Periodic snapshots enable automatic, scheduled captures of a task's state at regular intervals. By configuring periodic snapshots via the HPC simulation submit form, you can ensure that your task's progress is continuously backed up without manual intervention. This provides a safety net against potential data loss and enables you to track the evolution of your case over time.

Using our SDK or our API, periodic snapshots can also be set up after the simulation’s launch, during its execution.

Manual snapshots

Manual snapshots allow you to capture the state of a simulation on demand. You can trigger a manual snapshot at any point during a run’s execution by making an API call to the snapshot endpoint. This is particularly useful when you want to check intermediate results or preserve data at critical points in your workload's execution.

Snapshots' behavior

When launching a simulation on Qarnot, your environment will be built with several directories. The /job directory is crucial as it links your resources with your cloud folder. Everything you attach to a simulation during setup will be placed in /job.

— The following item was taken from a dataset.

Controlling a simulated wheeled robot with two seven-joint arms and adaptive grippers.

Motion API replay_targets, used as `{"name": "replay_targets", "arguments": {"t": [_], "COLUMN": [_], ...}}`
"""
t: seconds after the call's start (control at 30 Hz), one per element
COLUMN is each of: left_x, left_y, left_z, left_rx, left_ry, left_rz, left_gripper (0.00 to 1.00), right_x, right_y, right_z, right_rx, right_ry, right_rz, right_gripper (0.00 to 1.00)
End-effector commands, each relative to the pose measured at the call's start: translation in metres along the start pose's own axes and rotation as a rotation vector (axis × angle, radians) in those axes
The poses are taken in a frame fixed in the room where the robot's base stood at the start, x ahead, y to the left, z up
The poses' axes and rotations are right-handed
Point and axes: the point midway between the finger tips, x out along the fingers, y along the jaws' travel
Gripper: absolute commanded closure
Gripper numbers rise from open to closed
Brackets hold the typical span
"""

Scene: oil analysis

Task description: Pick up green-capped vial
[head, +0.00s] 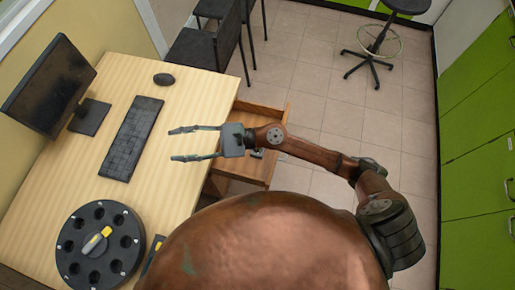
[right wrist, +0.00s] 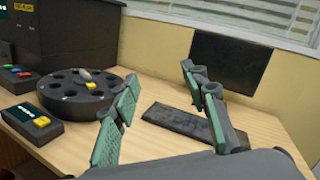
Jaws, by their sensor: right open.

Important: Snapshots specifically target the content of the /job directory. This has different implications depending on your workflow:

Interactive workflow: When working interactively, make sure to place everything you want to retrieve in the /job directory before performing a snapshot. Any files stored outside this directory will not be included in the snapshot.
Batch mode: In batch mode, results are placed in the /job directory by default, so no additional precautions are necessary. Your results will be automatically included in snapshots.

Snapshots' parameters

You can fine-tune your snapshots by configuring specific parameters that control which files are included or excluded. These parameters allow for precise control over the snapshot content:

File filtering parameters

Whitelist: Use this parameter with regular expressions to specify which files to include in the snapshot. Only files matching the regular expression will be copied. For example, you can use this to capture only files with specific extensions like .log or .txt.
Blacklist: Use this parameter with regular expressions to exclude specific files from the snapshot. Files matching the regular expression will be skipped during the snapshot process. This is particularly useful when you want to filter out large files that might not be necessary for your debugging or monitoring purposes.

Scheduling parameters

Interval: This parameter is specific to periodic snapshots and allows you to set the frequency, in seconds, at which snapshots are automatically created. For example, setting an interval of 3600 would create a new snapshot every hour.

Benefits of using snapshots

Data recovery: Retrieve intermediate results even if a simulation fails to complete
Progress monitoring: Check the evolution of your run’s outputs during execution
Debugging: Analyze intermediate states to identify issues in long-running cases
Risk mitigation: Protect against potential data loss due to infrastructure failures

Using snapshots

Triggering a manual snapshot

With the API

To create a manual snapshot of a running case, send a POST request to the following endpoint:

POST /v{version}/tasks/{taskUuid}/snapshot

This will immediately capture the current state of all output resources associated with the simulation.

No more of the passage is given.